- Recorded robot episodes
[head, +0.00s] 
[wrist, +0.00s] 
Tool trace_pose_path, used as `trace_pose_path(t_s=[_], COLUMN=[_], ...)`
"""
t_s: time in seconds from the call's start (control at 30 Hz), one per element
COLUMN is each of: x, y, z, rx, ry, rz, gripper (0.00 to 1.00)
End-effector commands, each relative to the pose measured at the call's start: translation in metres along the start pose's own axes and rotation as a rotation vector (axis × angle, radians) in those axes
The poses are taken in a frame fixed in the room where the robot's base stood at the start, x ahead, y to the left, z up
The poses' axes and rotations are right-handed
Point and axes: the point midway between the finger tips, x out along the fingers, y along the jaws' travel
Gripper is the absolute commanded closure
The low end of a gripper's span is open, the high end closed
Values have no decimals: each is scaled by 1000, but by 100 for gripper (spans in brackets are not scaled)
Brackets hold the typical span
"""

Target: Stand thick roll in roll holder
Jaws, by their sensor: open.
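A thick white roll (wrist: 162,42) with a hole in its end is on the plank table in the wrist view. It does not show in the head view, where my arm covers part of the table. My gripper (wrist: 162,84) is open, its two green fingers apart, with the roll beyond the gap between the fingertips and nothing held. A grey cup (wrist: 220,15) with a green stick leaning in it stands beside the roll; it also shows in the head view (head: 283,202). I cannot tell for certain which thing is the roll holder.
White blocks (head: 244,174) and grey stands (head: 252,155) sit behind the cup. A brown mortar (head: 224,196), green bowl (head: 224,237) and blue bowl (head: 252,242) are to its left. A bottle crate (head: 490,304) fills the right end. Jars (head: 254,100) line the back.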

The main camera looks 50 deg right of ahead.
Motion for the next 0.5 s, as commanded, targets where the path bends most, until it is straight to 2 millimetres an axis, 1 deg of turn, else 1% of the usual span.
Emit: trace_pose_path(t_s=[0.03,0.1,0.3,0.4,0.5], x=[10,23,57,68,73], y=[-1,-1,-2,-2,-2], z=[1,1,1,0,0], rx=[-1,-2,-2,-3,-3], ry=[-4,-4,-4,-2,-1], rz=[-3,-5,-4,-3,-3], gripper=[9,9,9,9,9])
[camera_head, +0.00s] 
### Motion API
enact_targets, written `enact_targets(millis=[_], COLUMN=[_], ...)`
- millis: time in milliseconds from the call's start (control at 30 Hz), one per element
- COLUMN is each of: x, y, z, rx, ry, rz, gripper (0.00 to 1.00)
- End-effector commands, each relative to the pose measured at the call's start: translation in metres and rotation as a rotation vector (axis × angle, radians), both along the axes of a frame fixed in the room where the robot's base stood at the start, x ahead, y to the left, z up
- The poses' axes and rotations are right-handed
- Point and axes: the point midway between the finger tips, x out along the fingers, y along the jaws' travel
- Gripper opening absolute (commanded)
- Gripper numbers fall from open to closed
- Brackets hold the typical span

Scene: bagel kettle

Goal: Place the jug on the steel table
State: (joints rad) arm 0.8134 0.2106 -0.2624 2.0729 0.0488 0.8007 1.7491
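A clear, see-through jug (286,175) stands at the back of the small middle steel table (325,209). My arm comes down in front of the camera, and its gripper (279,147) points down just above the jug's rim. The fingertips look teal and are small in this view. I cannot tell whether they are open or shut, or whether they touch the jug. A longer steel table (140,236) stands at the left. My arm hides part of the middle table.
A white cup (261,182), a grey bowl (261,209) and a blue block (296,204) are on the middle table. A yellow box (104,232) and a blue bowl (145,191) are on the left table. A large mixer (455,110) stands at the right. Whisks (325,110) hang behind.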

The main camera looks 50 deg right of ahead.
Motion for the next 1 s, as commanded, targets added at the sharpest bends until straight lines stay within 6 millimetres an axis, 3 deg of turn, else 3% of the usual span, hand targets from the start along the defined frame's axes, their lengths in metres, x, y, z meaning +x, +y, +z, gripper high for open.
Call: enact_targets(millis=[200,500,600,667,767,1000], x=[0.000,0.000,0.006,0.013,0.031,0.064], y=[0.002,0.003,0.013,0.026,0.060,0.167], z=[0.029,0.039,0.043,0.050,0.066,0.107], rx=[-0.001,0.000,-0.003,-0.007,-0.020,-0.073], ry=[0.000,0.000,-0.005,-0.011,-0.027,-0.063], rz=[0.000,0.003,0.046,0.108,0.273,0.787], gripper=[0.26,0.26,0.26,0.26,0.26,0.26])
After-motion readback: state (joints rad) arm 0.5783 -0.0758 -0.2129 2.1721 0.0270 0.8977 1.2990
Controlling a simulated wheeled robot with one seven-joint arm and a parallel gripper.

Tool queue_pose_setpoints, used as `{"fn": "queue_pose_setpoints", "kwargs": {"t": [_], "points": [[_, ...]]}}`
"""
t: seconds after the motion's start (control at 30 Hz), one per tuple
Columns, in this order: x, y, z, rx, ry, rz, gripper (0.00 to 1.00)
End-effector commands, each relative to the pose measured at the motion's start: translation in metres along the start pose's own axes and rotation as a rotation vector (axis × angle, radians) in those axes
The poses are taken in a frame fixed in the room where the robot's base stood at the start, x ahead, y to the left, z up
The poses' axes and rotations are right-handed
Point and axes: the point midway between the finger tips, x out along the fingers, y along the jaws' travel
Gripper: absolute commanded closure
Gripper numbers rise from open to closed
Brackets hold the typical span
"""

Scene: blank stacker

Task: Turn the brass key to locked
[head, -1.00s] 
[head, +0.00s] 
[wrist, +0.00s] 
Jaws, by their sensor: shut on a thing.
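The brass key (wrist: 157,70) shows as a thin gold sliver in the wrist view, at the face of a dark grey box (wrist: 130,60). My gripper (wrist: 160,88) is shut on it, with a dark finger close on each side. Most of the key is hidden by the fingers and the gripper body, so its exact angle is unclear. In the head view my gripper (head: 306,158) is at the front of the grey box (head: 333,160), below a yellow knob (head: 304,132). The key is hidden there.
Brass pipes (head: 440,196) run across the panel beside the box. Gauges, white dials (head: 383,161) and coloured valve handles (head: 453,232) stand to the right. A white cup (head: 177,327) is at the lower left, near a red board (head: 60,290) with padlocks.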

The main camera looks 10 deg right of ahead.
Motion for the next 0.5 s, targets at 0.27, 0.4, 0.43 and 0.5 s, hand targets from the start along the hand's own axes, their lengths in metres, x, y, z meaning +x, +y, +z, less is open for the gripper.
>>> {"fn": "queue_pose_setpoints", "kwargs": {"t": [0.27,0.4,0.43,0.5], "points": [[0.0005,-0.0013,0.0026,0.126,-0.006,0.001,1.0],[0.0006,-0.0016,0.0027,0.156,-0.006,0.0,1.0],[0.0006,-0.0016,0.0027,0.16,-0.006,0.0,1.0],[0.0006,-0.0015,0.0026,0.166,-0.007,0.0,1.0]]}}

- Task statement
Output the complete data exactly as written.

- Response
[head, +0.00s] 
[wrist, +0.00s] 
Tool trace_pose_path, used as `trace_pose_path(t_s=[_], COLUMN=[_], ...)`
"""
t_s: time in seconds from the call's start (control at 30 Hz), one per element
COLUMN is each of: x, y, z, rx, ry, rz, gripper (0.00 to 1.00)
End-effector commands, each relative to the pose measured at the call's start: translation in metres along the start pose's own axes and rotation as a rotation vector (axis × angle, radians) in those axes
The poses are taken in a frame fixed in the room where the robot's base stood at the start, x ahead, y to the left, z up
The poses' axes and rotations are right-handed
Point and axes: the point midway between the finger tips, x out along the fingers, y along the jaws' travel
Gripper is the absolute commanded closure
The low end of a gripper's span is open, the high end closed
Values have no decimals: each is scaled by 1000, but by 100 for gripper (spans in brackets are not scaled)
Brackets hold the typical span
"""

Target: Stand thick roll in roll holder
Jaws, by their sensor: open.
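A thick white roll (wrist: 162,42) with a hole in its end is on the plank table in the wrist view. It does not show in the head view, where my arm covers part of the table. My gripper (wrist: 162,84) is open, its two green fingers apart, with the roll beyond the gap between the fingertips and nothing held. A grey cup (wrist: 220,15) with a green stick leaning in it stands beside the roll; it also shows in the head view (head: 283,202). I cannot tell for certain which thing is the roll holder.
White blocks (head: 244,174) and grey stands (head: 252,155) sit behind the cup. A brown mortar (head: 224,196), green bowl (head: 224,237) and blue bowl (head: 252,242) are to its left. A bottle crate (head: 490,304) fills the right end. Jars (head: 254,100) line the back.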

The main camera looks 50 deg right of ahead.
Motion for the next 0.5 s, as commanded, targets where the path bends most, until it is straight to 2 millimetres an axis, 1 deg of turn, else 1% of the usual span.
Emit: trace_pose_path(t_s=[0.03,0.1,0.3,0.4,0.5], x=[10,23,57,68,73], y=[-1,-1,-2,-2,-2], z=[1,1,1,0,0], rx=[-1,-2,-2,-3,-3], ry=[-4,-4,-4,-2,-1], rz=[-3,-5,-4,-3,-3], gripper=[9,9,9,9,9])
[camera_head, +0.00s] 
### Motion API
enact_targets, written `enact_targets(millis=[_], COLUMN=[_], ...)`
- millis: time in milliseconds from the call's start (control at 30 Hz), one per element
- COLUMN is each of: x, y, z, rx, ry, rz, gripper (0.00 to 1.00)
- End-effector commands, each relative to the pose measured at the call's start: translation in metres and rotation as a rotation vector (axis × angle, radians), both along the axes of a frame fixed in the room where the robot's base stood at the start, x ahead, y to the left, z up
- The poses' axes and rotations are right-handed
- Point and axes: the point midway between the finger tips, x out along the fingers, y along the jaws' travel
- Gripper opening absolute (commanded)
- Gripper numbers fall from open to closed
- Brackets hold the typical span

Scene: bagel kettle

Goal: Place the jug on the steel table
State: (joints rad) arm 0.8134 0.2106 -0.2624 2.0729 0.0488 0.8007 1.7491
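A clear, see-through jug (286,175) stands at the back of the small middle steel table (325,209). My arm comes down in front of the camera, and its gripper (279,147) points down just above the jug's rim. The fingertips look teal and are small in this view. I cannot tell whether they are open or shut, or whether they touch the jug. A longer steel table (140,236) stands at the left. My arm hides part of the middle table.
A white cup (261,182), a grey bowl (261,209) and a blue block (296,204) are on the middle table. A yellow box (104,232) and a blue bowl (145,191) are on the left table. A large mixer (455,110) stands at the right. Whisks (325,110) hang behind.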

The main camera looks 50 deg right of ahead.
Motion for the next 1 s, as commanded, targets added at the sharpest bends until straight lines stay within 6 millimetres an axis, 3 deg of turn, else 3% of the usual span, hand targets from the start along the defined frame's axes, their lengths in metres, x, y, z meaning +x, +y, +z, gripper high for open.
Call: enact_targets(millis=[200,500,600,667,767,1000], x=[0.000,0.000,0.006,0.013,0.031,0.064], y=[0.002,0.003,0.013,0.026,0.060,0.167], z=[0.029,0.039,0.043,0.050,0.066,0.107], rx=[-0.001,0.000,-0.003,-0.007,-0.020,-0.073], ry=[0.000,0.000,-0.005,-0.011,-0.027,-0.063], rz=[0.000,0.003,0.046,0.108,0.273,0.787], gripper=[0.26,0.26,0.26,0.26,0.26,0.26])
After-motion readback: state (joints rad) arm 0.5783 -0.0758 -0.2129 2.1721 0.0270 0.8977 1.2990
Controlling a simulated wheeled robot with one seven-joint arm and a parallel gripper.

Tool queue_pose_setpoints, used as `{"fn": "queue_pose_setpoints", "kwargs": {"t": [_], "points": [[_, ...]]}}`
"""
t: seconds after the motion's start (control at 30 Hz), one per tuple
Columns, in this order: x, y, z, rx, ry, rz, gripper (0.00 to 1.00)
End-effector commands, each relative to the pose measured at the motion's start: translation in metres along the start pose's own axes and rotation as a rotation vector (axis × angle, radians) in those axes
The poses are taken in a frame fixed in the room where the robot's base stood at the start, x ahead, y to the left, z up
The poses' axes and rotations are right-handed
Point and axes: the point midway between the finger tips, x out along the fingers, y along the jaws' travel
Gripper: absolute commanded closure
Gripper numbers rise from open to closed
Brackets hold the typical span
"""

Scene: blank stacker

Task: Turn the brass key to locked
[head, -1.00s] 
[head, +0.00s] 
[wrist, +0.00s] 
Jaws, by their sensor: shut on a thing.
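The brass key (wrist: 157,70) shows as a thin gold sliver in the wrist view, at the face of a dark grey box (wrist: 130,60). My gripper (wrist: 160,88) is shut on it, with a dark finger close on each side. Most of the key is hidden by the fingers and the gripper body, so its exact angle is unclear. In the head view my gripper (head: 306,158) is at the front of the grey box (head: 333,160), below a yellow knob (head: 304,132). The key is hidden there.
Brass pipes (head: 440,196) run across the panel beside the box. Gauges, white dials (head: 383,161) and coloured valve handles (head: 453,232) stand to the right. A white cup (head: 177,327) is at the lower left, near a red board (head: 60,290) with padlocks.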

The main camera looks 10 deg right of ahead.
Motion for the next 0.5 s, targets at 0.27, 0.4, 0.43 and 0.5 s, hand targets from the start along the hand's own axes, their lengths in metres, x, y, z meaning +x, +y, +z, less is open for the gripper.
>>> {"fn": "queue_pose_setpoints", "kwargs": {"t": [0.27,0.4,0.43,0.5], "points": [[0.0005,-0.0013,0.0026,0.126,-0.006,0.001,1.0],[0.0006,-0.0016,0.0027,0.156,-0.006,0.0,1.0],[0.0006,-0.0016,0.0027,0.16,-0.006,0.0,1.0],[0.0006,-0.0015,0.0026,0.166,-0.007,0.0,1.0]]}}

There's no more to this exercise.